Je répondrai à ceux qui me reprochent ma trop grande rigidité affective que la liste des qualités de l’homme imaginaire de ma vie est en effet longue comme « Guerre et paix ». J’ajouterai qu’absolument personne à ce jour n’a correspondu à l’idée que je me fais de l’être avec lequel je pourrai enfin vieillir et mourir en paix sans plus me tourmenter sur cette question.
Je sais que je choisis fort mal les objets de mes affections et que mon célibat endurci ne m’encourage pas à faire montre de plus de souplesse et d’ouverture. Toutefois, étant entourée d’une foule de personnes plongées dans un tourment quotidien ou un tiède ennui vaguement dépressif, je fais probablement mieux d’attendre trop de l’amour que pas assez. Cela étant dit, ma solitude n’est pas tant un choix de vie qu’une fatalité.
Ce n’est pas faute de m’être entichée. L’adolescence ayant à peine pointé son nez, j’ai superbement ignoré les chouettes gars qui s’intéressaient à moi pour jeter mon dévolu sur des garçons qui n’en avaient rien à faire ou si peu. Mon intérêt maladif pour les hommes indisponibles a souvent frôlé l’obsession, et c’est toujours le cas.
À 13 ans, j’ai suivi un camarade de classe jusque dans l’allée de son garage, ce qu'il n’a pas manqué de me faire remarquer publiquement à l’école le lendemain. Un an plus tard, j’ai écrit une lettre déchirante au premier petit con qui m’a roulé une pelle pour lui demander quelles étaient ses intentions, alors que lui ne se souvenait de rien. L’année suivante, je me suis persuadée que le destin d’un jeune guitariste à voix de velours était cosmiquement lié au mien alors qu'il avait à peine conscience de mes attraits. L’année de ma majorité, j’ai pleuré assise sur un trottoir londonien lorsque le grand Vénitien étreint quelques jours avant son retour dans son pays natal m’a écrit qu’il était très compliqué à ce stade d’envisager une quelconque histoire d’amour éternel.

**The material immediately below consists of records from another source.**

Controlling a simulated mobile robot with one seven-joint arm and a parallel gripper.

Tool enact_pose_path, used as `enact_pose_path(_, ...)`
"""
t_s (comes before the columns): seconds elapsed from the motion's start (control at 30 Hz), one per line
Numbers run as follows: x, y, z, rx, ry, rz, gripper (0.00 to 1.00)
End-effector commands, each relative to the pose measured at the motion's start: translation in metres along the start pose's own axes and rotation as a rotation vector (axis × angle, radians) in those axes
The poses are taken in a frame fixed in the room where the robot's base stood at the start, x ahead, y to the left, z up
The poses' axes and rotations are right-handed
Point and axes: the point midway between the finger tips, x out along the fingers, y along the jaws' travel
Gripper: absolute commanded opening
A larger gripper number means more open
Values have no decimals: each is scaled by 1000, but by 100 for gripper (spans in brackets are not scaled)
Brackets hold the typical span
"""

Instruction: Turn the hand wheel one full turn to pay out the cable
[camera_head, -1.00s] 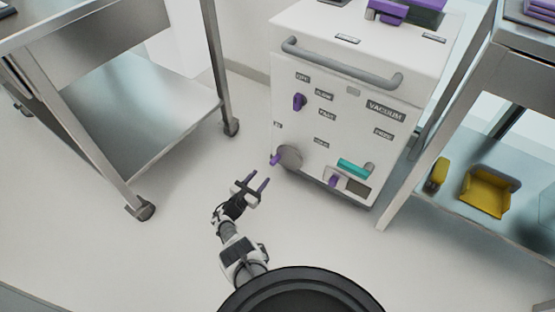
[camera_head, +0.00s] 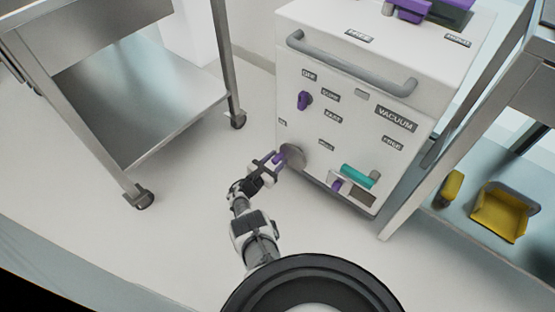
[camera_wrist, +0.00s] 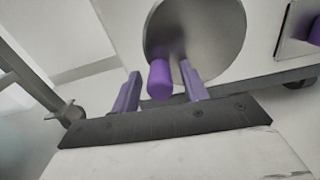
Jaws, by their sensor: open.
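The hand wheel is a grey disc (camera_head: 294,155) low on the front of the white machine. It also fills the top middle of the wrist view (camera_wrist: 205,35). Its purple handle (camera_wrist: 160,78) sticks out from the disc towards me. My gripper (camera_head: 276,160) is at the wheel, with its two purple fingers pointing at the disc. In the wrist view my gripper (camera_wrist: 162,88) is open, with the handle between the fingers, nearer the left one. I cannot tell whether a finger touches the handle or the disc.
The white machine (camera_head: 345,110) also carries a purple knob (camera_head: 304,100), a grey bar handle (camera_head: 350,66) and a teal cylinder (camera_head: 358,174). A steel cart (camera_head: 150,110) stands left. A shelf with yellow bins (camera_head: 503,212) stands right. Floor between is clear.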

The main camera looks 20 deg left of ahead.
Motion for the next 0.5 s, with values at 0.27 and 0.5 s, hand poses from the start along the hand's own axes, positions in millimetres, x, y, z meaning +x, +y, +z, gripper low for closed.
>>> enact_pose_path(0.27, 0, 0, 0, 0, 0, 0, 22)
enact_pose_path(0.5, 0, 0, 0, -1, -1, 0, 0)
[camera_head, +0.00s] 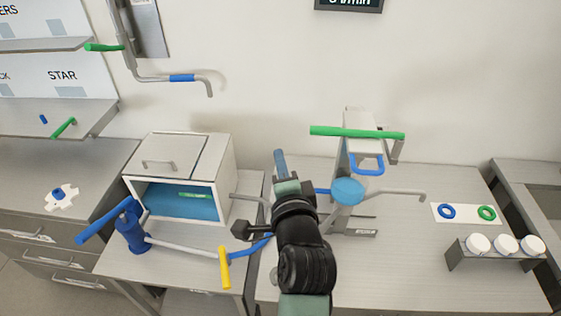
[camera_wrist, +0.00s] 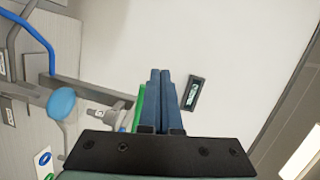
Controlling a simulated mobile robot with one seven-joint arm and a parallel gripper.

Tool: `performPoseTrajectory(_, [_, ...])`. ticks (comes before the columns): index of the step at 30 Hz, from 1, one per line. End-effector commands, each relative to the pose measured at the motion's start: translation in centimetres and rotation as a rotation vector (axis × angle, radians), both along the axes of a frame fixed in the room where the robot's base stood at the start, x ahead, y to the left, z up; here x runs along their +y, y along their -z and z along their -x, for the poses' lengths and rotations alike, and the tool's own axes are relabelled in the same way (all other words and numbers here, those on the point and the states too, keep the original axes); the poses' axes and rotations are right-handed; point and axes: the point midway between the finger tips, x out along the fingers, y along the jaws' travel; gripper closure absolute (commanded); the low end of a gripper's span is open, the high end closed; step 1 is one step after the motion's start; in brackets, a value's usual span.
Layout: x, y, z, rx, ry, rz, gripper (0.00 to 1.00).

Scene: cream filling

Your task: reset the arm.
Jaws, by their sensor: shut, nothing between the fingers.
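My gripper (camera_head: 280,163) is in the middle of the head view, raised in front of the wall, with its blue fingers pointing up. In the wrist view my gripper (camera_wrist: 160,75) shows its two blue fingers side by side, shut with nothing between them. To its right in the head view stands a grey machine (camera_head: 354,160) with a green bar (camera_head: 357,132) across its top and a round blue piece (camera_head: 347,191). The green bar shows partly behind the fingers in the wrist view (camera_wrist: 138,108).
A white box (camera_head: 228,165) with a blue interior stands left of my arm. In front of it are a blue post (camera_head: 133,232) and a yellow handle (camera_head: 224,267). At right, a rack (camera_head: 452,256) holds several white cups, near blue (camera_head: 447,211) and green (camera_head: 487,213) rings.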

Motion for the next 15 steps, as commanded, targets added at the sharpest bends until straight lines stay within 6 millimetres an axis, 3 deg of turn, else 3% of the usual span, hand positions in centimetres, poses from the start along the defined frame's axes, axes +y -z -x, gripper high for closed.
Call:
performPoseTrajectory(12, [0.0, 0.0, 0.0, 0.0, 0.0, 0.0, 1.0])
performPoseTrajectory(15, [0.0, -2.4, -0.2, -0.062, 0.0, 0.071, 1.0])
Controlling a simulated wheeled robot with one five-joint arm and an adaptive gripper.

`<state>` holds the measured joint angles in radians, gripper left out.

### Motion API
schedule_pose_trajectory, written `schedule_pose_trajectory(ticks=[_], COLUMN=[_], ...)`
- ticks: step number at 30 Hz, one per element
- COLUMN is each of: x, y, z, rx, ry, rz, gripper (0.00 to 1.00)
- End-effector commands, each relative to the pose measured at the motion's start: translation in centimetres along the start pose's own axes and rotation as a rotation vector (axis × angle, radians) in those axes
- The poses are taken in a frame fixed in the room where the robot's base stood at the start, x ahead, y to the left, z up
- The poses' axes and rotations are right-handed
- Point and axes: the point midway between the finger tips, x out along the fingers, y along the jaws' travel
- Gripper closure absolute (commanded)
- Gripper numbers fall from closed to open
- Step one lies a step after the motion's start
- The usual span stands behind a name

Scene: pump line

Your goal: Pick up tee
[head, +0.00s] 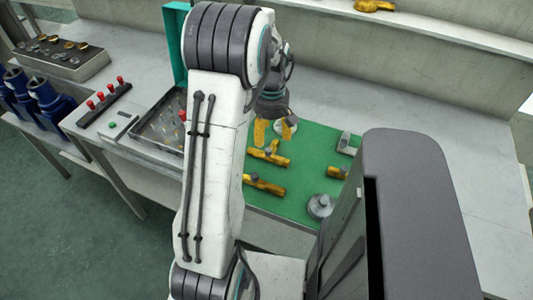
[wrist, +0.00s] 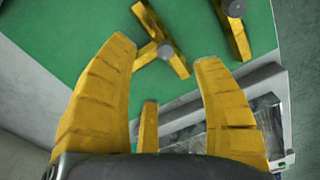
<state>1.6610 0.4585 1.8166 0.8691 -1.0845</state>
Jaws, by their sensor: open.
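A brass-yellow tee (head: 270,157), with a side branch, lies on the green mat (head: 304,198). In the wrist view the tee (wrist: 172,58) is ahead of my gripper (wrist: 165,50), with a grey round part near its middle. My yellow fingers are spread apart with nothing between them. In the head view my gripper (head: 271,132) hangs just behind the tee, partly hidden by my arm. I cannot tell how high it is above the mat.
Another yellow fitting (head: 264,185) with a grey knob lies nearer, and a yellow piece (head: 337,172) lies right. A grey flanged part (head: 320,206) and a grey block (head: 346,142) are also on the mat. A tray of small parts (head: 160,130) stands left.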

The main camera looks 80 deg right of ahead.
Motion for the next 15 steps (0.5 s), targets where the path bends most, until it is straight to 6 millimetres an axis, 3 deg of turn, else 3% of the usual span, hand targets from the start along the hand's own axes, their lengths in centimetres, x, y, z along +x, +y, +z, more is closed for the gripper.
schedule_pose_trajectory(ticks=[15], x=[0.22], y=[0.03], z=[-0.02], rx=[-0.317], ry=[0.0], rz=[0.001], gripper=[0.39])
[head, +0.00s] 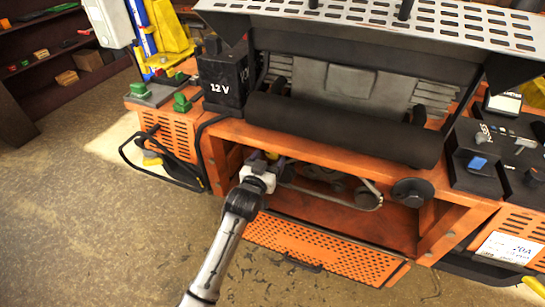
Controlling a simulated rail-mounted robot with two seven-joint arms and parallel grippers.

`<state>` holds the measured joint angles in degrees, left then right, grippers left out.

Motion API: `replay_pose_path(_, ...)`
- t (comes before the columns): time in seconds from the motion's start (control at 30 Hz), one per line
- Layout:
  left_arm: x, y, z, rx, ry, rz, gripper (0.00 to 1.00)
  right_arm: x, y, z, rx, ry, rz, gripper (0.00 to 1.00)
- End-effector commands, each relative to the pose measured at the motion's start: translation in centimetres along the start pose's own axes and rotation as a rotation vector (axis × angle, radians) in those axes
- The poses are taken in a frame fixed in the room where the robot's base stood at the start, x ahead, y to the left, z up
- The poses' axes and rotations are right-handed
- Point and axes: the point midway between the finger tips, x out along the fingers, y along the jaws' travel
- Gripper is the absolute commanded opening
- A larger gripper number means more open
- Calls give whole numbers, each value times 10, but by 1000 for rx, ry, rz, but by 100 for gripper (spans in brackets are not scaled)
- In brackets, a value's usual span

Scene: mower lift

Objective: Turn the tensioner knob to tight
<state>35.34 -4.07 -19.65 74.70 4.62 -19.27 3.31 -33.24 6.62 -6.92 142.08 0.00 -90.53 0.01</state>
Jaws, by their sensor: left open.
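My left gripper (262,160) is open at the left end of the open bay under the black roller, with its fingers pointing into the bay. A belt (335,202) loops around dark pulleys just to the right of the gripper. A black round part (412,190) sits at the right of the bay, apart from the gripper. I cannot tell whether it is the tensioner knob or whether the knob is hidden behind my gripper. Something small and yellow shows at the fingertips, too small to make out. My right gripper is out of view.
The orange frame (450,232) surrounds the bay, and the black roller (345,130) overhangs it. A perforated orange panel (322,252) lies low in front. A black 12 V box (222,80) stands at left. A black tool station (495,150) stands at right. The floor in front is clear.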

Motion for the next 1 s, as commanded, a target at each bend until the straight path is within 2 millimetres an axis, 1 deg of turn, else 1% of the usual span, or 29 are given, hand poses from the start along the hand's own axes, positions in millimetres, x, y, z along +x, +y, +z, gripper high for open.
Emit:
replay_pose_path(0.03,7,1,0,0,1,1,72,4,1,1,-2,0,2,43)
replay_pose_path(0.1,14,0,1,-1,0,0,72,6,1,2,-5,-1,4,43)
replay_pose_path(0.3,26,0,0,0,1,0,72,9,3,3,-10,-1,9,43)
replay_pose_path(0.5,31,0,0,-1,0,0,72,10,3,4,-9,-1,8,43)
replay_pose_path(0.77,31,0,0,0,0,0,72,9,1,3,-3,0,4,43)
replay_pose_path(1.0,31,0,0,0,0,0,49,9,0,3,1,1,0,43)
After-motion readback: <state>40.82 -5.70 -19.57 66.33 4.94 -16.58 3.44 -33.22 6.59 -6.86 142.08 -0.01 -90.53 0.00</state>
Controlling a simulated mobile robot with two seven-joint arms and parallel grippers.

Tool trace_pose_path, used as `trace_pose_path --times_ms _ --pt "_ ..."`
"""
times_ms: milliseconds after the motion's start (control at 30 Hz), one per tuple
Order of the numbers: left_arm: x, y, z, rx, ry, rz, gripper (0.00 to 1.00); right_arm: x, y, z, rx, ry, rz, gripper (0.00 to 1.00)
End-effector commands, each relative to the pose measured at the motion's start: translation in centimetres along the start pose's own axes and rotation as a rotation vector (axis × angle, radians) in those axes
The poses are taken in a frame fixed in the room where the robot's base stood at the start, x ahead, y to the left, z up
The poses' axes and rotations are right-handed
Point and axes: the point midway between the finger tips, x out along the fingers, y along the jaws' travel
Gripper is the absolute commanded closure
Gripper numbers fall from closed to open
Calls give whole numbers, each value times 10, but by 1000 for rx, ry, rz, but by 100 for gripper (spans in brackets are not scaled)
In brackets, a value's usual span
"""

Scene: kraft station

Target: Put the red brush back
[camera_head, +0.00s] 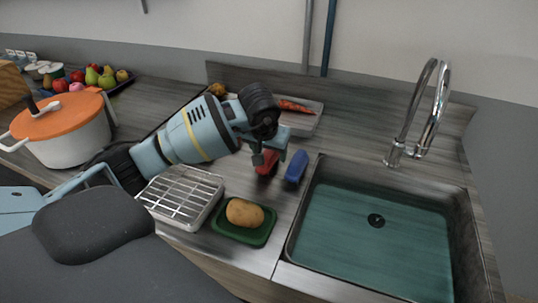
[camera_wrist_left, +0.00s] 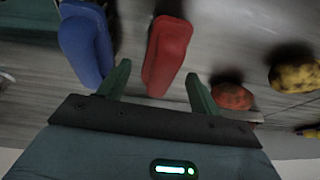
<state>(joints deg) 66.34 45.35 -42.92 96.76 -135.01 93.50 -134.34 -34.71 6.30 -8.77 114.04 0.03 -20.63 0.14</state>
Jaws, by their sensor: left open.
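The red brush (camera_head: 266,163) stands on the counter left of the sink, partly hidden by my left gripper in the head view. In the left wrist view the red brush (camera_wrist_left: 168,55) lies between the two fingers. My left gripper (camera_head: 271,158) is open, with its fingers on either side of the red brush; I cannot tell if they touch it. The blue brush (camera_head: 296,168) stands just right of the red one. It also shows outside the left finger in the left wrist view (camera_wrist_left: 86,42). My right gripper is not in view.
The sink (camera_head: 300,217) is on the right with a tall faucet (camera_head: 398,140). A green tray (camera_head: 232,231) with a potato (camera_head: 244,213) and a wire rack (camera_head: 184,195) sit in front. An orange-lidded pot (camera_head: 62,143) stands left. A tray with carrots (camera_head: 308,120) lies behind.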

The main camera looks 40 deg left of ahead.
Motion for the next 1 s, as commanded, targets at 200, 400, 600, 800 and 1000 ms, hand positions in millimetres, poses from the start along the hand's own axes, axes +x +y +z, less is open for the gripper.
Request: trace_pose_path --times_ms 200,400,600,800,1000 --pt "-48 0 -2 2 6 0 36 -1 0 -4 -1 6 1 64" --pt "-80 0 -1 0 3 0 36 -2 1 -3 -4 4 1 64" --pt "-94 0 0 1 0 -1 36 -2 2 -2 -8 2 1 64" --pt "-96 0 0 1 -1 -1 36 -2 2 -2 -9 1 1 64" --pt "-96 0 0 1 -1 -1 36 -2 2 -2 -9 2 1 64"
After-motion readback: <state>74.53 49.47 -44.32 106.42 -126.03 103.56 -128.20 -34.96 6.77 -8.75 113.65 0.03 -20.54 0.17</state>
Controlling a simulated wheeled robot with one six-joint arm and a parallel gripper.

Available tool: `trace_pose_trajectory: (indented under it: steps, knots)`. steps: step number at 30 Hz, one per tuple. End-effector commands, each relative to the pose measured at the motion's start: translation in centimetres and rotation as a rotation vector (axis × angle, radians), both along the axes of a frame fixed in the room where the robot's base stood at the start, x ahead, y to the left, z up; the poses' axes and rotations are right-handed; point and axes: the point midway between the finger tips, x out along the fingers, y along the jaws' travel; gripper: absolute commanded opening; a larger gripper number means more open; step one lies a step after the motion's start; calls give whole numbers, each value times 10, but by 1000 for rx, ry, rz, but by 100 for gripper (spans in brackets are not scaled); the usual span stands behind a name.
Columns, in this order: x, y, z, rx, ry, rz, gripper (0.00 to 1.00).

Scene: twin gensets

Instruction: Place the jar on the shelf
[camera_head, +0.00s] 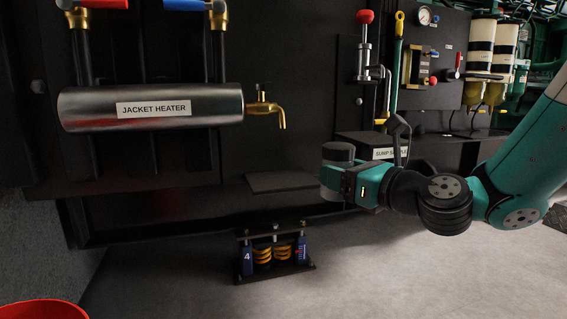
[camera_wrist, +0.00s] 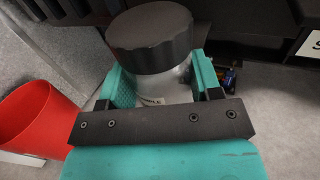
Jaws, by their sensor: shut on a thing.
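The jar has a black ribbed lid and a pale body with a partly hidden label; in the wrist view the jar (camera_wrist: 152,42) sits upright between the teal fingers. My gripper (camera_wrist: 165,90) is shut on its body below the lid. In the head view the jar's dark lid (camera_head: 338,152) shows at the end of my gripper (camera_head: 335,178), held in the air in front of the dark panel. A small flat dark shelf (camera_head: 285,181) juts from the panel to the left of the gripper, below the jacket heater. A ledge labelled "SUMP SAMPLE" (camera_head: 385,154) lies behind my wrist, partly hidden.
The jacket heater cylinder (camera_head: 185,107) with a brass tap (camera_head: 267,108) is at the upper left. A spring mount (camera_head: 274,254) stands on the floor below. A red bin (camera_head: 42,310) is at the lower left. Open floor lies at the lower right.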

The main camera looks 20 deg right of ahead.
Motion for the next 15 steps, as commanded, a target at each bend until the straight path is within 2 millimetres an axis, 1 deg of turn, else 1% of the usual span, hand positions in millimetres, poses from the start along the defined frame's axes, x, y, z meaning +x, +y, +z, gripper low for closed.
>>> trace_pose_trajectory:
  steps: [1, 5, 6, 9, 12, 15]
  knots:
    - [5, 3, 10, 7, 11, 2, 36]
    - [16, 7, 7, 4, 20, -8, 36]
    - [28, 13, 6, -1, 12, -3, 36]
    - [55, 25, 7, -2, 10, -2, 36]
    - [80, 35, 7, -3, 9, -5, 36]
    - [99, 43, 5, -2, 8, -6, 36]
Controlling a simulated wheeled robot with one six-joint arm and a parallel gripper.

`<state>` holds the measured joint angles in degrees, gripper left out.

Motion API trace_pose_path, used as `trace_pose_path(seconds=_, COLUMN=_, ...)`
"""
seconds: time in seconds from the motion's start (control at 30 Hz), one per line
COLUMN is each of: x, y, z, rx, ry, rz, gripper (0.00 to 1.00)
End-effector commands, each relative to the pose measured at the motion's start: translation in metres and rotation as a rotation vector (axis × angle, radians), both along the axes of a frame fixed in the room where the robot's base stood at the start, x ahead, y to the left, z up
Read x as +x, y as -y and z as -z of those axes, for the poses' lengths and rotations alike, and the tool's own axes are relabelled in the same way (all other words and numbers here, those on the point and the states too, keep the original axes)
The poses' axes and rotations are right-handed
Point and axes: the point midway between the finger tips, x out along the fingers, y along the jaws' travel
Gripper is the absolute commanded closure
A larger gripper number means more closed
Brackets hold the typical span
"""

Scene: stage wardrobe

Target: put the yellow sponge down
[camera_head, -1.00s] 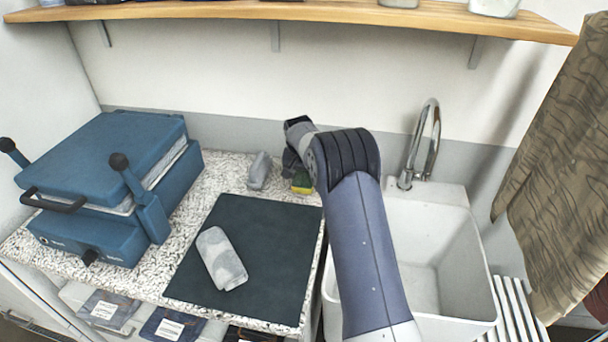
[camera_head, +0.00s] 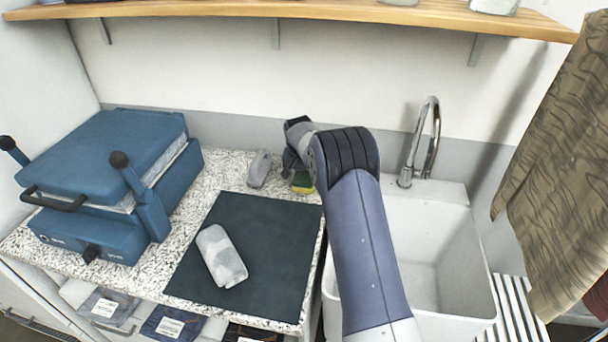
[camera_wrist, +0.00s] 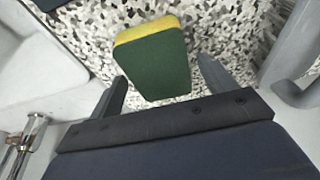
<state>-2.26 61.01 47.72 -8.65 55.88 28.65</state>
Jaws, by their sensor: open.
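The yellow sponge (camera_wrist: 152,58) has a dark green face and yellow edges. In the wrist view it rests on the speckled counter, in front of my gripper (camera_wrist: 162,88). The two fingers are spread apart, with the sponge's near end around the gap between them. I cannot tell whether either finger touches it. In the head view the sponge (camera_head: 302,183) shows small at the back right of the counter, partly hidden by my arm, and my fingers are hidden there.
A dark mat (camera_head: 250,262) with a grey cloth roll (camera_head: 222,256) lies at the counter's front. A grey object (camera_head: 259,169) stands left of the sponge. A blue press (camera_head: 105,185) is at the left. The white sink (camera_head: 440,262) and tap (camera_head: 424,140) are at the right.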

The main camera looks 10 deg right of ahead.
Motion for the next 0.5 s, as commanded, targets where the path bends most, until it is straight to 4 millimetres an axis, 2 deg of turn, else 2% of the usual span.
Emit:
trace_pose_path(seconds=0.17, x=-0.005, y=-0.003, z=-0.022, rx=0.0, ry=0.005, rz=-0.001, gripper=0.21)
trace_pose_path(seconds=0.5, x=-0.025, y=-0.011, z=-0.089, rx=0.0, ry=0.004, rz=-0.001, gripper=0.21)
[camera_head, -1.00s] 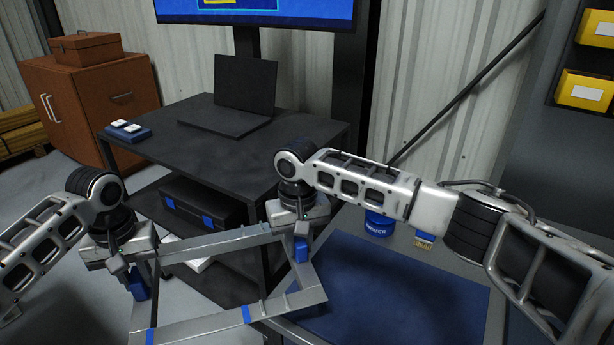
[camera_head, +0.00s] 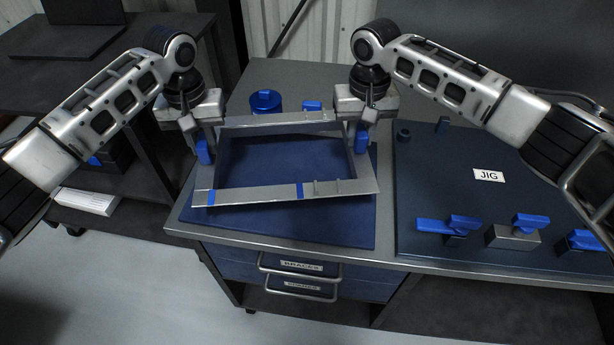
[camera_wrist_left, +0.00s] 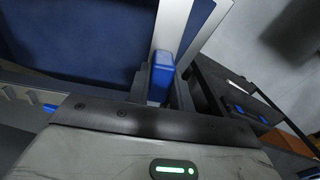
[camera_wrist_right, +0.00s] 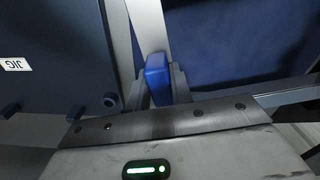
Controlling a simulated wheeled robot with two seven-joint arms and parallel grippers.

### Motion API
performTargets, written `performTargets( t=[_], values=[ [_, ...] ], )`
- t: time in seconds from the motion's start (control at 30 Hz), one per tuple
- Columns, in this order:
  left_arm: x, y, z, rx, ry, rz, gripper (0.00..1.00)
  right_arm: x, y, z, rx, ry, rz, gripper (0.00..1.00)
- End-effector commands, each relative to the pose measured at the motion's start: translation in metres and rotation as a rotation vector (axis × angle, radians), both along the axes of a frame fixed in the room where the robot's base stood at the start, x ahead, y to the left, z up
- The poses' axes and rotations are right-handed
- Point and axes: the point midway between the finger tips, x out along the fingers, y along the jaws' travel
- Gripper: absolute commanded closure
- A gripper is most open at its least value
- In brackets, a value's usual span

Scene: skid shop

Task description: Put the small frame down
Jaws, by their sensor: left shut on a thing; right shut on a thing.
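The small frame (camera_head: 260,194) is a grey metal rectangle with blue marks, over the blue mat (camera_head: 345,228) on the workbench. It looks slightly tilted in the head view; I cannot tell whether it touches the mat. My left gripper (camera_head: 204,150) is shut on its left side. My right gripper (camera_head: 362,138) is shut on its right side. The left wrist view shows the frame's bar (camera_wrist_left: 172,25) between the left fingers. The right wrist view shows another bar (camera_wrist_right: 148,30) at the right fingers.
A dark blue jig plate (camera_head: 440,190) with blue clamps (camera_head: 530,222) lies at right. A blue pot (camera_head: 266,101) stands behind the frame. Drawers (camera_head: 300,268) are below the bench front. A black table (camera_head: 60,85) with a laptop stands at left.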

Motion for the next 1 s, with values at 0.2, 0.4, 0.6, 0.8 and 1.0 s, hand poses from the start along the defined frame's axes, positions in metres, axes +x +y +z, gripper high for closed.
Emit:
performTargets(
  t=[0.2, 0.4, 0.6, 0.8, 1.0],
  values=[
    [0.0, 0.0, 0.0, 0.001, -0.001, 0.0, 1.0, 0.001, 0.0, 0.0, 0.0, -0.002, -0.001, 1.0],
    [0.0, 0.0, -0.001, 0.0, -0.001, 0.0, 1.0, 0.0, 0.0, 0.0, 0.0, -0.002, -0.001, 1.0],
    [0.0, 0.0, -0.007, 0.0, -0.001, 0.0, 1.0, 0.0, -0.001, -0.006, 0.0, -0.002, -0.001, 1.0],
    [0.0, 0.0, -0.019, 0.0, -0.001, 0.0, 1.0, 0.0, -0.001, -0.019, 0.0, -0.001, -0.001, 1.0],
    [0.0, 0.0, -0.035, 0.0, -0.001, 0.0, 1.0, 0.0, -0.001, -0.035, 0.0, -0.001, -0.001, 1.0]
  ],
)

Plus d’une décennie plus tard, n’ayant nullement tiré les leçons de ma tendance à me faire remballer par les hommes sur lesquels je m’attarde un peu trop en mode Glenn Close ou à porter mon dévolu sur des garçons qui se droguent, boivent trop, ont des difficultés d'apprentissage et des traumatismes familiaux profonds mais sont potentiellement très intelligents, ont une horde de groupies prêtes à me lyncher à chaque seconde, ne comprennent rien au corps de la femme, sont mariés, n'aiment pas les femmes un peu grosses ou alors juste un soir ou me trouvent dans le fond trop maligne et tordue for comfort, je me suis accrochée comme une tique à un monsieur de 17 ans mon aîné, persuadée qu’il était le remède à tous mes tourments de jeune divorcée.
Et surtout, entre deux obsessions et trois one-night stands, j’ai passé ma trentaine à surfer sur les sites de rencontres, avec un succès absolument nul.
S’il y a bien un endroit où les affres de notre célibat nous sont douloureusement rappelés, c’est sur ces marchés modernes de la vaine promesse d’amour. Le décalage entre les aspirations amoureuses des unes et les besoins charnels des autres y est criant, dick pics à l’appui. Ne vous méprenez pas, je trouve le principe de ces sites excellent. Maman solo en travail à domicile, mon emploi du temps ne me laisse pas des masses l'occasion de partir en chasse et dénicher la perle rare par les moyens traditionnels.
Sur les plateformes de drague, on peut faire son marché. Et on trie. Ça prend des plombes, c’est addictif et on a une idée très vague du profil des personnes, souvent très lacunaires dans leur description. Mais on agit et surtout on espère.
C’est dans cet espoir que réside selon moi l'attrait irrésistible de ces sites. Entre ceux qui confondent l’application avec un service de livraison de prostituées gratuites, ceux qui sont cons comme des manches à balai, ceux qui ne veulent que du sexe mais sont trop polis pour le dire ouvertement, ceux qui te bloquent quand tu leur dis que tu as tes gamins 100% du temps, ceux qui ont la lourdeur d’un 20 000 tonnes (inversement proportionnelle à la longueur du pénis dont tu ne manques pas de recevoir la photo après deux messages), ceux qui viennent de divorcer et dont la perspective de recoller les morceaux épars t’épuise, les vieux qui font semblant d’être plus jeunes, les jeunes qui te disent aimer les « femmes matures », les beaux sur leur photo et moches en vrai, ceux qui aiment les filles « taille 38 rondes », les trop bizarres, les pas assez bizarres, les fétichistes du tatouage, et bien entendu les innombrables messieurs mariés, l’ampleur de la tâche consistant à trouver sneaker à son pied de Cendrillon moderne sur les sites de rencontres est tout bonnement incommensurable.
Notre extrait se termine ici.